We are to compute $n! \bmod p$ in $O(\sqrt{p} \log p)$, where $p$ prime.
If we define the polynomial $f(x) := \prod_{i=1}^n (x + i)$, then we can write $n! = f(0)$.
Let $v := \lfloor \sqrt n \rfloor$ and $g(x) := \prod_{i=1}^v (x+i)$, then
$$ n! = \left( \prod_{i=0}^{v-1} g(vi) \right) \prod_{i=v^2 + 1}^n i $$
The latter part of the product can be computed in $O(\sqrt p)$. We will try to find a fast way to compute $g(0), g(v), \dots, g(v(v-1))$.
Using FFT multipoint evaluation, we can compute $g(0), \dots, g(v(v+1))$ simultaneously. However, this algorithm uses a lot of polynomial division, which has heavy constant factor, and the speed will not be much faster than $O(p)$.

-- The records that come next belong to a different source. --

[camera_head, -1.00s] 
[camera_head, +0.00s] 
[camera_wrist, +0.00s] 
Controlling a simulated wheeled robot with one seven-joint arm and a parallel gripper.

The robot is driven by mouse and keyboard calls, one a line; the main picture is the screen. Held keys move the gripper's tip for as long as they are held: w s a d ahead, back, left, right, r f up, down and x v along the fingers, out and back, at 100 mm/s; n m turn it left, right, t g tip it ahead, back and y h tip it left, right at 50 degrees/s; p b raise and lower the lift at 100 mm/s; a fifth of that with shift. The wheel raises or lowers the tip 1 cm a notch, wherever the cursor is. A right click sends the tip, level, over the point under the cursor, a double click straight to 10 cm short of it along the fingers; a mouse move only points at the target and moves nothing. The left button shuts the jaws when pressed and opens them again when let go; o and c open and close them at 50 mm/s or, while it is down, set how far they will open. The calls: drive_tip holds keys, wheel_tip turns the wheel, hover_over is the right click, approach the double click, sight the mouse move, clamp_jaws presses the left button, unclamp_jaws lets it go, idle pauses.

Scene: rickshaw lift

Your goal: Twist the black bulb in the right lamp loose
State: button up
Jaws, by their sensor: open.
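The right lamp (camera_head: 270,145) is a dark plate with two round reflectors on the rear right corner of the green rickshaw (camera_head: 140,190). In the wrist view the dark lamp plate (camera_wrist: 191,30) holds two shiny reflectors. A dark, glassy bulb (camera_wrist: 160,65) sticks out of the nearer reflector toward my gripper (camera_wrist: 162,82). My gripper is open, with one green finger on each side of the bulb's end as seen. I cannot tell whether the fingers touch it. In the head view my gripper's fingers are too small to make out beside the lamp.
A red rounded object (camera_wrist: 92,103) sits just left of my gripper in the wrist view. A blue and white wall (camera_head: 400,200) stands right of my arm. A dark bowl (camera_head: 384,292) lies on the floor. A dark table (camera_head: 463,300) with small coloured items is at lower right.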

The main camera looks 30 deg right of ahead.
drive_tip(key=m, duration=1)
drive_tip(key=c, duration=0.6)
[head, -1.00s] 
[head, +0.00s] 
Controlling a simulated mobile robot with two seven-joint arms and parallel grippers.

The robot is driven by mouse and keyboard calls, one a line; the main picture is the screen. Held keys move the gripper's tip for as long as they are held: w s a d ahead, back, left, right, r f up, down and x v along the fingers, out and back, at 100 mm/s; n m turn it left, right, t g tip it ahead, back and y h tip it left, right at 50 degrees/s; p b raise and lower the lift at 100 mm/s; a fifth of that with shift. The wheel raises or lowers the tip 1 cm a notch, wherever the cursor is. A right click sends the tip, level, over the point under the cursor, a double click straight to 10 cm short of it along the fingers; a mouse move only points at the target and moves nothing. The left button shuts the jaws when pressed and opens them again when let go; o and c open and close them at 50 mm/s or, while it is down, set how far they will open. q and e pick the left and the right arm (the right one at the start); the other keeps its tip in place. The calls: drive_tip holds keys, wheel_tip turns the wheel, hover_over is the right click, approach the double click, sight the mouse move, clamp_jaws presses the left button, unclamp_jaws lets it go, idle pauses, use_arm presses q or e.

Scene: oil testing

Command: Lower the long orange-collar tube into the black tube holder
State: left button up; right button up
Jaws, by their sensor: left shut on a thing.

$g(x)$ has roots $-1, -2, \dots, -v$ which is an arithmetic progression, and we want to evaluate $g(x)$ at $0, v, \dots, v(v-1)$ which is also an arithmetic progression. In this case, we will make use of Lagrange Interpolation.
Next, for a fixed $d$, we define $g_d(x) := \prod_{i=1}^d (x+i)$. Suppose we are able to compute $g_d(0), g_d(v), \dots, g_d(dv)$, then we can compute $g_{2d}(0), g_{2d}(v), \dots, g_{2d}(2dv)$ in $O(d \log d)$. If we are able to achieve this, then we can achieve the desired complexity.
Notice that $g_{2d}(x) = g_d(x) \cdot g_d(x + d)$. Let $G_d(i) := (g_d(i), g_d(v+i), \dots, g_d(dv + i))$, then from $G_d(0)$, we want to interpolate $G_d(d), G_d(dv), G_d(dv + d)$. This can be achieved using Lagrange Interpolation and FFT (NTT) in $O(d \log d)$ as described below.
Let $h(x)$ be a $d$-degree polynomial and the values $h(0), h(1), \dots, h(d)$ are known, then the value $h(m + k)$ can be computed using Lagrange Interpolation (assuming $m + k - j$ has an inverse):
$$ \begin{align*} h(m + k) &= \sum_{i = 0}^d h(i) \prod_{j=0, i \neq j}^d \frac{m+k-j}{i-j} \\\ &= \left(\prod_{j=0}^d (m + k - j) \right) \left( \sum_{i=0}^d \frac{h(i)}{i! (d-i)! (-1)^{d-i}} \cdot \frac{1}{m + k - i} \right) \end{align*} $$
Notice that the right parenthesis is actually a convolution, so $h(m), h(m+1), \dots, h(m+d)$ can be computed in $O(d \log d)$. To interpolate $G_d(a)$ from $G_d(0)$, it is enough to substitute $m := av^{-1}$.
From the above, $n! \bmod p$ can be computed in $O(\sqrt p \log p)$.